Implementation intentions are specific kinds of if-then plans that work by encouraging people to link in memory-critical situations with appropriate behavioural responses. Implementation intentions have been used with some success to change health behaviors [18]. The principal idea behind implementation intentions is that the salience of critical situations is enhanced when they are encountered in the environment and that appropriate behavioural responses are triggered automatically [17]. Research has shown that forming implementation intentions can have a significant impact on future behaviour over the longer term [18]. Based on the work of Harris, Napper, Griffin, Schuez, and Stride [19] (2011), Armitage et al. [16] sought to develop a brief manipulation in which participants were asked to form an implementation intention (an if-then plan) to self-affirm by simply writing out a sentence made up of a stem and a chosen response. For “the self-affirming implementation intention” (S-AII) participants were presented with the stem, adapted from Harris et al. [19], “If I feel threatened or anxious, then I will …” where “feeling threatened or anxious” is the critical situation, and a choice of appropriate self-affirming responses include: “thinking about the things I value about myself” and “remembering things that I have succeeded in” [19]. More recently, Morgan & Harris [11] adapted the S-AII to create the work-related self-affirming implementation intention (WS-AII) as well as a non-self-affirming implementation intention task as an active control in order to achieve greater “control equivalence” (see [13]). In a population of organisational downsize survivors from a UK further education college, feelings of anxiety and depression were measured before and after the intervention or control task, and three weeks later. Job satisfaction, self-efficacy, and self-esteem were also measured. There were statistically significant differences between the WS-AII condition and the control. Workers who created work-related self-affirming implementation intentions reported an immediate reduction in anxiety. This reduction was also observed in their appraisal of job-related anxiety three weeks later. There were no significant effects of WS-AII’s on depression, job satisfaction, or self-esteem. There was, however, a significant effect on self-efficacy, with workers in the WS-AII condition reporting greater self-efficacy.

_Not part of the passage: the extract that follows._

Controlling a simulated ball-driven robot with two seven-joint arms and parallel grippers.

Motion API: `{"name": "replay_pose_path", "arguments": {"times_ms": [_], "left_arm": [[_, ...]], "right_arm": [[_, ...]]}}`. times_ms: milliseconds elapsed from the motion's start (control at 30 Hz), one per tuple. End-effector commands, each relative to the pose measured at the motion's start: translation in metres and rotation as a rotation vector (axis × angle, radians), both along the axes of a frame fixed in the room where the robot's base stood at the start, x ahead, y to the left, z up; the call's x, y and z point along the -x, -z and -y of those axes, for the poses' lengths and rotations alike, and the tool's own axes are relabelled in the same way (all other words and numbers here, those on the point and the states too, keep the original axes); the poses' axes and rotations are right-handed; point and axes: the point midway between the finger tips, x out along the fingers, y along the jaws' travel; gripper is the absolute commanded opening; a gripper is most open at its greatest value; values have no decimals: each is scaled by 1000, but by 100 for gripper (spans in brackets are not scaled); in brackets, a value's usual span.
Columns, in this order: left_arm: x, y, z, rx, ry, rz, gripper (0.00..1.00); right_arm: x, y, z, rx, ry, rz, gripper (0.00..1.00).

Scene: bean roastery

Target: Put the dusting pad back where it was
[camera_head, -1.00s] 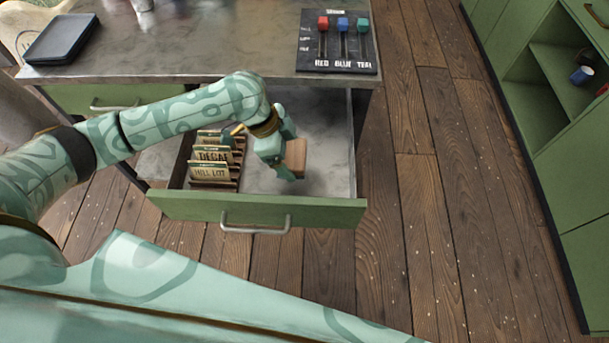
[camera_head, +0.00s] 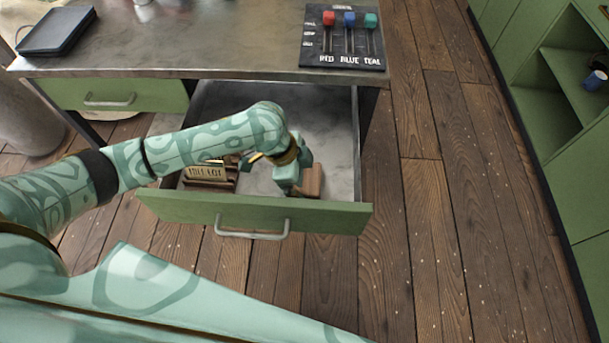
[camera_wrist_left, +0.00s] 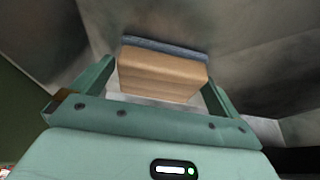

1.3. Rationale for Present Study

The research carried out by Morgan & Harris [11] is the first to show beneficial effects of a brief self-affirming implementation intention on anxiety in further education college staff during organisational downsizing. However, as the authors suggest, further work is required in order to establish whether these benefits can be replicated in other work populations during everyday operations. Additionally, it is suggested that the specificity of the self-affirmation manipulation and outcome measures may be increased to improve the validity of findings in particular occupational settings. As such, the present pilot study will investigate whether a teaching-specific WS-AII can reduce the immediate stress response (state anxiety) of primary school teachers working in mainstream, compulsory education. The study will also evaluate the longer-term effect of the WS-AII on the domain-specific appraisal of positive (well-being) and negative (stress) emotions attributed to teaching over a two-week period.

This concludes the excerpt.